IBM Corp., Compaq Computer Corp., Gateway Inc., Unisys Corp. and NEC Computer Systems Division are among the other PC manufacturers that announced new Xeon-powered servers last week. Most also plan to refresh their workstation lines.

IBM's new Netfinity 7000 M10, which is scheduled to ship in September, includes four Xeon processors and up to 8G of extended data output dynamic RAM. IBM said it will offer current users of Netfinity 5500 servers an upgrade kit for converting to a Xeon-powered machine.

Compaq said it plans to begin incorporating the Xeon in its ProLiant 7000 and ProLiant 6000 servers, which have been used by government agencies to support mail applications such as Microsoft Exchange and Lotus Development Corp.'s Notes, said Tom Simmons, Compaq's manager of federal sales to DOD.

"The performance boost of the Xeon will enhance that capability," Simmons said. "We are also seeing some of the first wholesale migrations from RISC servers for applications down to the Windows NT and Intel platforms."

The ProLiant 7000 offers features that RISC and Unix server customers are accustomed to, such as seven-day, 24-hour reliability, redundancy and fault tolerance, therefore making them popular as a substitute for those higher-end machines, Simmons said.
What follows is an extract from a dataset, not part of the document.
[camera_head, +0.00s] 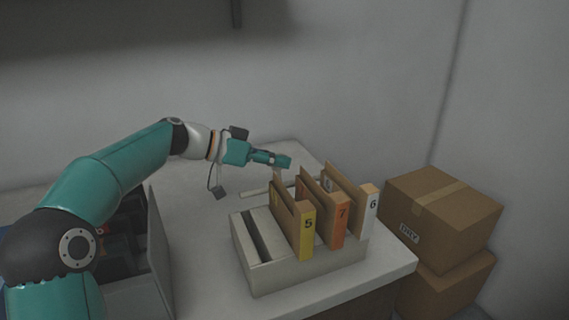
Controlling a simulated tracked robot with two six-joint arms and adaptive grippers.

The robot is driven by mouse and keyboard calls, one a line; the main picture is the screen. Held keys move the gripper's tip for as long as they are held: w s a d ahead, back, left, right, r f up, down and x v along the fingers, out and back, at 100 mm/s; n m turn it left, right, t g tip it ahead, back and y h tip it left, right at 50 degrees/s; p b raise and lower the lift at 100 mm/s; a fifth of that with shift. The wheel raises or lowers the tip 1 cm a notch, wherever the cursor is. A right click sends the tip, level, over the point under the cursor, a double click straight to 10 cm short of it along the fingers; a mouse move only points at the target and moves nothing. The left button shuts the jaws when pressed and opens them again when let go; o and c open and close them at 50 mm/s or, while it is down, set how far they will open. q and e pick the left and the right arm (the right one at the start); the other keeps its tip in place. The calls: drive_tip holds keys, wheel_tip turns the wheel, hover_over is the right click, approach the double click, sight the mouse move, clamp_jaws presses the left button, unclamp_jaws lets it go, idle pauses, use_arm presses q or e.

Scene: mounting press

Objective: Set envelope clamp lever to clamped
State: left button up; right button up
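A pale rack (300,270) stands on the table and holds upright brown envelopes with coloured spines: yellow 5 (307,232), orange 7 (339,225) and white 6 (370,210). Its leftmost slot is empty. My left gripper (277,160) is above the rack's back edge, behind envelope 5. Its fingers are seen from the side, so their opening is unclear. A small pale upright piece (278,175), possibly the clamp lever, shows just under the fingertips; I cannot tell whether they touch it. A pale bar (255,193) lies behind the rack. My right gripper is out of view.
Two stacked cardboard boxes (432,213) stand right of the table. A grey panel or bin wall (157,250) stands at the left, beside my left arm. The white table (190,210) is clear between that panel and the rack. A wall is behind.

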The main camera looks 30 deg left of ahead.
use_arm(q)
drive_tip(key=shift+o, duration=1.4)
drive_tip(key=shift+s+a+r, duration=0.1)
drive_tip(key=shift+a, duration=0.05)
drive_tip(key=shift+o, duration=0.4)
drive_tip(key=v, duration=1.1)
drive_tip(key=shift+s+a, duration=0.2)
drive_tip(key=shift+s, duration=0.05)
Compaq also has announced the Professional Workstation SP700, the first product in Compaq's new scalable performance line of workstations. The new servers and workstations will ship as soon as volume quantities of the Xeon are available, Compaq officials said. Prices have not been determined.

Gateway, North Sioux City, S.D., will ship the ALR 9200, scalable to four Xeon processors, and the ALR 9400, which holds up to six processors, late in the third quarter. It has not announced pricing. Gateway also will use Xeon processors in its forthcoming E-5250 workstation for 3-D computer-aided design programs, geographic information systems and other demanding applications.

"What we're doing with those systems is taking six-way processing and all it can bring and [then] driving it down," said Ray Hebert, senior manager of Gateway ALR servers. "We're bringing performance into a space it hasn't been before."